Un Blues

Un Blues
Del material conque están hechos los sueños

12 ene 2011

Salgo a la Calle....

Salgo a la calle. Qué extraños son los rostros que veo al pasar. Una hoja caída, la medialuna en lo alto de los cirros, el aire cálido..., no puede decirse que me provoquen desagrado en lo que dura el trayecto; todo lo contrario. Pero la gente. La gente.


Esta mañana había como un hervor de primavera y esa sensación ha durado hasta ahora, que ya es de noche. En una librería en la que he entrado, a pesar de mi propósito de seguir por la acera, hay alguien que le vende a la dependienta no sé qué performance lírica en un museo de historia. "Esta vez no tendrás excusas para no acudir" -oigo que le dice en catalán-. Durará hasta las diez de la noche..." Le suelta una ristra de nombres. Escucho el de un antiguo conocido.
La dependienta se limita a contestar que sí, que irá; además, le queda cerca de casa. Ya estoy a punto de comprar El arte de envejecer. Suelto el librito de Schopenhauer. A Schopenhauer lo lee uno a veces para alimentarse de argumentos, cuando basta con apartarse de los rostros y sentirse.
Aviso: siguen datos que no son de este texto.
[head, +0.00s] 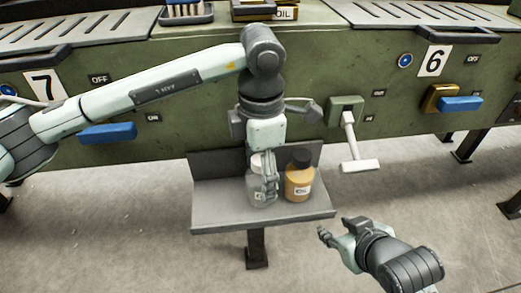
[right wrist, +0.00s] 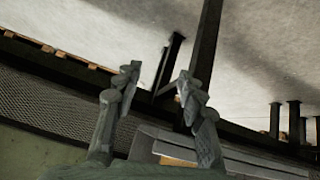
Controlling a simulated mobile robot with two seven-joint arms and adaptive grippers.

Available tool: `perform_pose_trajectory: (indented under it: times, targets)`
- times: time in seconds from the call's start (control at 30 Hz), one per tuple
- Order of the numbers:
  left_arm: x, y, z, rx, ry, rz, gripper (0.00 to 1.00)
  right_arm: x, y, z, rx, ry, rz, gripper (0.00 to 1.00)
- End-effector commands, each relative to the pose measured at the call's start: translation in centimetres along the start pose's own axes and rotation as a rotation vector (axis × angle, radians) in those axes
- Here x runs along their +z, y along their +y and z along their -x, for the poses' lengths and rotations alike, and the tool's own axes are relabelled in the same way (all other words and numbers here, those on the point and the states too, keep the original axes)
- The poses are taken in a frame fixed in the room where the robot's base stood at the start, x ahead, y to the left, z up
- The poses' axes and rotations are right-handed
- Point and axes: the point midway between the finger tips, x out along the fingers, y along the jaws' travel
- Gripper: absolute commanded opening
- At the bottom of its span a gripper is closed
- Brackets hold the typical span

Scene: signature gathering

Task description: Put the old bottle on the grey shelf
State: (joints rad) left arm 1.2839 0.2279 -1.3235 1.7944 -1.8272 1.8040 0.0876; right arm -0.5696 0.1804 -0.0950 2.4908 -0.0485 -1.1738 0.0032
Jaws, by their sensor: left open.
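The grey shelf (head: 220,212) juts out below the green machine. A grey bottle (head: 258,196) with a pale top and a label stands upright on it, partly hidden behind my left gripper (head: 266,178). My left gripper points down at this bottle with its fingers open; I cannot tell whether they touch it. An amber bottle (head: 299,185) with a black cap and an oil label stands just to the right. Which one is the old bottle, I cannot tell for certain. My right gripper (head: 336,232) is open and empty, in front of the shelf at the lower right; its parted fingers show in the right wrist view (right wrist: 158,82).
The green machine (head: 400,125) runs across the back, with blue handles (head: 108,133) and a white-handled lever (head: 358,164) right of the shelf. A tray (head: 186,14) and another oil container (head: 284,13) sit on top. The floor in front is clear.

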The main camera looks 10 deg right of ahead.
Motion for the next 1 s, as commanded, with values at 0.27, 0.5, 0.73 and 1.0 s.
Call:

Otra vez en la calle. Los bares vacíos; en las terrazas, mujeres que fuman. No he visto tanto fumador con el rostro bronceado como en los días últimos. En cuanto voy reparando en la gente -la gente, la gente, me repica la conciencia-, mis pies ya no saben por dónde transitan, si por el pretil, la loseta o el asfalto.

Finalmente voy a sentirme más en casa en tránsito que en esta ciudad, tan amable y bella, tan de punta en blanco con sus trasfondos de agua inerte, podrida. Finalmente voy a sentir más como lo mío una calleja de Estocolmo o de Liubliana. Aunque el tema no sea sentir nada como de uno, sino cómo encauzar el vértigo mientras me alejo.

Con la cantidad de cosas que uno de pequeño quiso ser, con todas las que mantuvo en sus ensoñaciones de pubertad, y nunca se le pasó por la cabeza ser un ajeno. A lo mejor estaba, el sentirse ajeno -ese sufrimiento ante el Otro-, disfrazado con las selvas de Nueva Guinea, con los hidroaviones que pilotaba por el Pacífico, con aquellos reductos en lo alto del monte, el pensamiento lleno de océano encandilado.